Journalism and Poverty
I’m working on a conference essay for the American Political Science Association. I have a question (or a bunch of them). Perhaps Rhetorica readers can help me.
Does one serve an audience by treating it as an object of reporting?
This question brought me to a stop as I was considering my topic — a case study in how a newspaper covers the poor (especially the working poor) in a town with a high percentage of its population working minimum-wage service jobs and living below the poverty line. If the primary purpose of journalism is to give citizens the information they need to be free and self-governing (Kovach & Rosenstiel 2007), does this suggest that such information is the same for all socio-economic levels?
What kind of journalism do the working poor need? What kind of journalism do the working poor want? What kind of journalism makes any particular group visible to the audience in the way that group understands itself? What type of journalism leads to political/economic visibility and efficacy?

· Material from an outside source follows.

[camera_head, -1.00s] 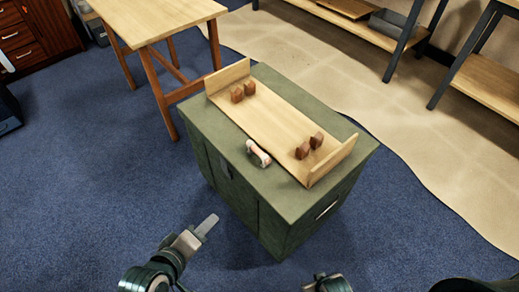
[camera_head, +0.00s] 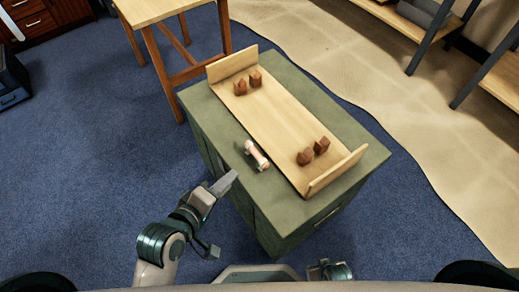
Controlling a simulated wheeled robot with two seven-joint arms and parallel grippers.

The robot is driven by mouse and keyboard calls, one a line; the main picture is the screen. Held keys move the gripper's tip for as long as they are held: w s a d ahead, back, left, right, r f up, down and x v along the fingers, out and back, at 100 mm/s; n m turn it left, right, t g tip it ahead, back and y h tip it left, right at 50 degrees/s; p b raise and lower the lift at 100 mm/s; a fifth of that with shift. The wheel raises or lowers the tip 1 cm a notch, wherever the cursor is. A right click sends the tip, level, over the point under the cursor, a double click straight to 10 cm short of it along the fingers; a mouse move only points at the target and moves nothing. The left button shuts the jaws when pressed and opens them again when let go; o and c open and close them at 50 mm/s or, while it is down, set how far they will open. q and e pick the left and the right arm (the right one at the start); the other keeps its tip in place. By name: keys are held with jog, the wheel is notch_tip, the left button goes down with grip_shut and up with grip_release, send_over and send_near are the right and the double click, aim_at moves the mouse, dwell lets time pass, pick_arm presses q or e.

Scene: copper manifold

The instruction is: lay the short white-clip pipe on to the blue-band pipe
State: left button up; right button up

To see where I’m going with this, check out these quotes from Herbert Gans from a Q&A at the Nieman Journalism Lab:
Multiperspectival news reporting is more diverse. It seeks news about other subjects that are newsworthy for the variety of audiences in the total news audience; it obtains news from many other sources, including ordinary citizens, and it reports a variety of political, ideological, and social viewpoints (or perspectives).
Here’s my favorite example. Poor audiences need business news like everyone else, but not about investing in the stock market or the latest newsworthy acts, legal or illegal, by corporate bigwigs. They need to know about the businesses in which they can afford to shop and the ones that will hire them, as well as the charitable and public agencies that can help them when they are jobless and in need.
…
I find the idea of journalists as representatives [of citizens] intriguing, in part because the U.S. is an upscale democracy, the politics of which is dominated by corporate campaign funders and the upper-middle-income population that votes and participates more actively than the rest.
As a result, U.S. politics does a poor job of representing the remainder of the citizenry, especially those earning below the median income and various numerical minorities.
Journalists are not elected officials and they cannot be political representatives or advocates but they can represent people in a variety of other ways, for example by turning their experiences and problems into news, and by asking politicians and other authoritative sources questions to which unrepresented and poorly represented citizens need answers.